◆ THE REQUEST ◆
Quote, please, the line with "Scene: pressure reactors", the line with "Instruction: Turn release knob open", and every line between them, exactly and with nothing else.

◆ SUPPLIED RECORDS ◆
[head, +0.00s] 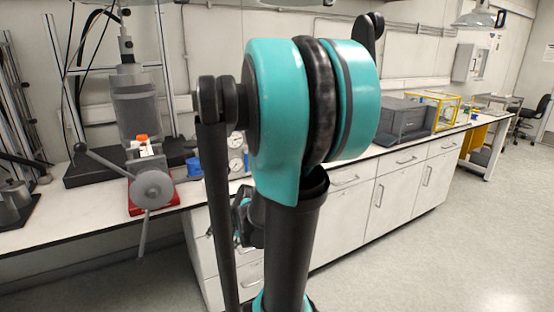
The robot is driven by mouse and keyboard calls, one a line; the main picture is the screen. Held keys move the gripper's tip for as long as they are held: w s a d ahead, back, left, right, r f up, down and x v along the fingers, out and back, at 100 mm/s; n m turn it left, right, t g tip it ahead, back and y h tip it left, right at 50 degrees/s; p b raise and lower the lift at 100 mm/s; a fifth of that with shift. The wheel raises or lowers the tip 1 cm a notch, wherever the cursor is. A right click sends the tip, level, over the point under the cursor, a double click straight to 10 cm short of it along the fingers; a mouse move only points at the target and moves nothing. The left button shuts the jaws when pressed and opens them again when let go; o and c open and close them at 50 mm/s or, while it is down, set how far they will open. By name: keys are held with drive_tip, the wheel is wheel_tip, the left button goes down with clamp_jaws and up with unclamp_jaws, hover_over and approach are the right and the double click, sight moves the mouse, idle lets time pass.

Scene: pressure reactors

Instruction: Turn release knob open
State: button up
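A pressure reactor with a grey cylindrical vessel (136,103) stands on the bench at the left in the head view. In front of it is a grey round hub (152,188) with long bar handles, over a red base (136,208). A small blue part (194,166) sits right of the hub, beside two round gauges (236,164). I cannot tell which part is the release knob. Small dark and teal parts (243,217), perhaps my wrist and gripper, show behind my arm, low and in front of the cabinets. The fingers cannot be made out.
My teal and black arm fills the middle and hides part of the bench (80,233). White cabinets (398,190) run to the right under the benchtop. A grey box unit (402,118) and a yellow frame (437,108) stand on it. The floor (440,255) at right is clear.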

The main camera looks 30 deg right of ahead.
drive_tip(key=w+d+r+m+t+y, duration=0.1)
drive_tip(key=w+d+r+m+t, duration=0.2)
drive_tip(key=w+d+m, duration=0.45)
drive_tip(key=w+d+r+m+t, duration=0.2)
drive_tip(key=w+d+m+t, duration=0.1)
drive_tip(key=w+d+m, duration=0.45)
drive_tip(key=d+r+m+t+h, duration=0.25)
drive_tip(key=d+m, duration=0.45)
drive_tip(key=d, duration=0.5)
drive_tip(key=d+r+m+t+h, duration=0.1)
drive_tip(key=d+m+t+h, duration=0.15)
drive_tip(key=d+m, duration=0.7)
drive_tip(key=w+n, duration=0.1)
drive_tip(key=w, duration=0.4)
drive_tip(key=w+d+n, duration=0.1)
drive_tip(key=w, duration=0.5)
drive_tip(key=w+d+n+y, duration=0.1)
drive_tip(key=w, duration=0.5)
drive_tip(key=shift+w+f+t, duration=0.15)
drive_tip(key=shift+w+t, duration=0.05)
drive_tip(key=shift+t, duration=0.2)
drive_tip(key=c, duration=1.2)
* * *
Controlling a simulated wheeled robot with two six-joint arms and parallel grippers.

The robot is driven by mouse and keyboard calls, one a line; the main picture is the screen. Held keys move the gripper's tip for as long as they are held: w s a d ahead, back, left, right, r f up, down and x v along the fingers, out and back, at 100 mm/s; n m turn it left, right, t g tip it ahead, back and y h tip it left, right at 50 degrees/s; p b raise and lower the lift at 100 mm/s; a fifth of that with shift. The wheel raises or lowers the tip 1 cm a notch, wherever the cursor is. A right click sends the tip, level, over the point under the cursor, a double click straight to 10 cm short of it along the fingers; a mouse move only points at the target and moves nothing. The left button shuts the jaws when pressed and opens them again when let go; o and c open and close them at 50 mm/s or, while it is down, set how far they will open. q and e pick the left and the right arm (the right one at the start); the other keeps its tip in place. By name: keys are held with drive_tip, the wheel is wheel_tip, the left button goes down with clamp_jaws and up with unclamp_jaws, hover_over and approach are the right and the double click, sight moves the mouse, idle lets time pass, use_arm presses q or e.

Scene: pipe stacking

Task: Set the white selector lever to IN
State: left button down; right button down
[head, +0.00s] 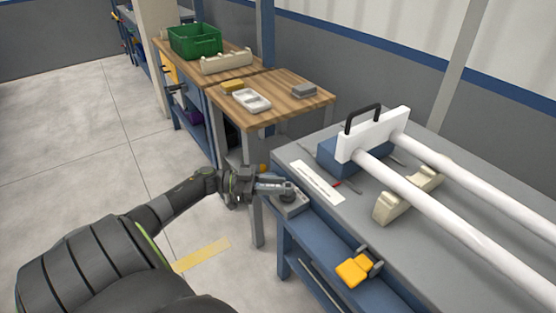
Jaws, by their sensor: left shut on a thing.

◆ ANSWER ◆
Scene: pressure reactors

Instruction: Turn release knob open

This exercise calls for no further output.